I'm not trying to argue that all video and computer games are bad - I'm not convinced they are all horrible. But I do think it is bad to spend unlimited, or even significant (more than a couple consecutive hours), time on them, especially when there are other, more "productive" things to do. There ought to be something to show for our time. And I'm not just talking about games. As Christians, our lives aren't our own, and to be using the time here on earth that we've been given to master video games or sate ourselves on TV shows – or, for that matter, go out fishing for hours every weekend or spend hour after hour researching baseball stats and trades (guilty of that one, too) -- doesn't make sense from that perspective. We ought to be using our time to create things that will have an impact on the kingdom - that will produce a lasting, positive result.
I have two passions in life that I hope to replace my more base leisure activities with: my writing and woodworking. Both will, I hope, produce things of lasting value that others can enjoy - far more than attaining any skill level at a game. But they require work.

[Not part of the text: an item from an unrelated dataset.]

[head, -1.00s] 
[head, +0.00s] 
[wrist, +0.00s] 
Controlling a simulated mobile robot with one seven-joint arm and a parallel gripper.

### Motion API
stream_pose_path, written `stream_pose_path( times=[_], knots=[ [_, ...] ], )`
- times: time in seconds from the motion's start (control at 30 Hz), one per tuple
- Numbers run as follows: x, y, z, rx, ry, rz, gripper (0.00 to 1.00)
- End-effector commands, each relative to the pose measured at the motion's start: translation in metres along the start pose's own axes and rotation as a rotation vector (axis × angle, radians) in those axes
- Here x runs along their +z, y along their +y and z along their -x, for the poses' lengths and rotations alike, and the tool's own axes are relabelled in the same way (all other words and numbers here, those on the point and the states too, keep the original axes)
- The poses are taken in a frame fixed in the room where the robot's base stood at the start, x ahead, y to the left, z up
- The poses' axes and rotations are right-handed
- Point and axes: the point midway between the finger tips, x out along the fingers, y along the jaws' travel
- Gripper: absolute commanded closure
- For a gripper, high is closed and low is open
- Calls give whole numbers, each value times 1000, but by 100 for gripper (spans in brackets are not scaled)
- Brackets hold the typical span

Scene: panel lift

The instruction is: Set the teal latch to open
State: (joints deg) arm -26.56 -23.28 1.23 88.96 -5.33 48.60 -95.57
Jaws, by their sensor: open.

It is excruciating work to write - it sometimes comes naturally and easily, but most times, in order to keep forward progress, it requires a diligent slogging forward through sometimes ill-constructed sentences and poorly-worded thoughts written down only to maintain momentum. And while this can be painful, there's joy in it, and the end result is something that will last and (perhaps) enrich the lives of others.
And I suppose that's reallly the lesson I've been learning: that true joy comes only with pain, and that to work at something that will last costs something, but ultimately leaves you with much more than the cheap and easy way. The difference I feel between hours spent writing versus hours spent vegging out in some form or another is incomparable. To play games leaves me afterwards feeling stressed about time lost, guilty that I was not doing other, more important, things. To write, or to work on a wood project, leaves me with a sense of satisfaction at the end, that I have done good work and it has made me a better man in the process of doing it.
That's really the sum of it: do we continue in a trend towards pointless leisure that leaves us stressed rather relaxed afterwards, or do we involve ourselves in activities that may be work, but will ultimately leave ourselves and others far more satisfied?
I think back to other eras - our practice of using technology as leisure is one that is relatively new - and consider the ways that they relaxed. Of course, every era is susceptible to its own irresponsibilities, but a) the increase in leisure time and b) the sheer volume of options we have for entertainment make our current environment unique. How did people entertain themselves before the advent of TVs and computers? And are we better people and a better society because of their existence, or has it made us worse: lazy, uneducated, apathetic, because we can sate ourselves on something generally mindless and indulgent?
I resolve, therefore, to fight the harder against the temptation to pacify myself with computer/video games, and other forms of technology, and to sharpen my mind with reading and writing, and to hone my skills at woodworking, so that I can be a man at peace with himself and his God. I urge others to examine their own convictions on the matter and do likewise.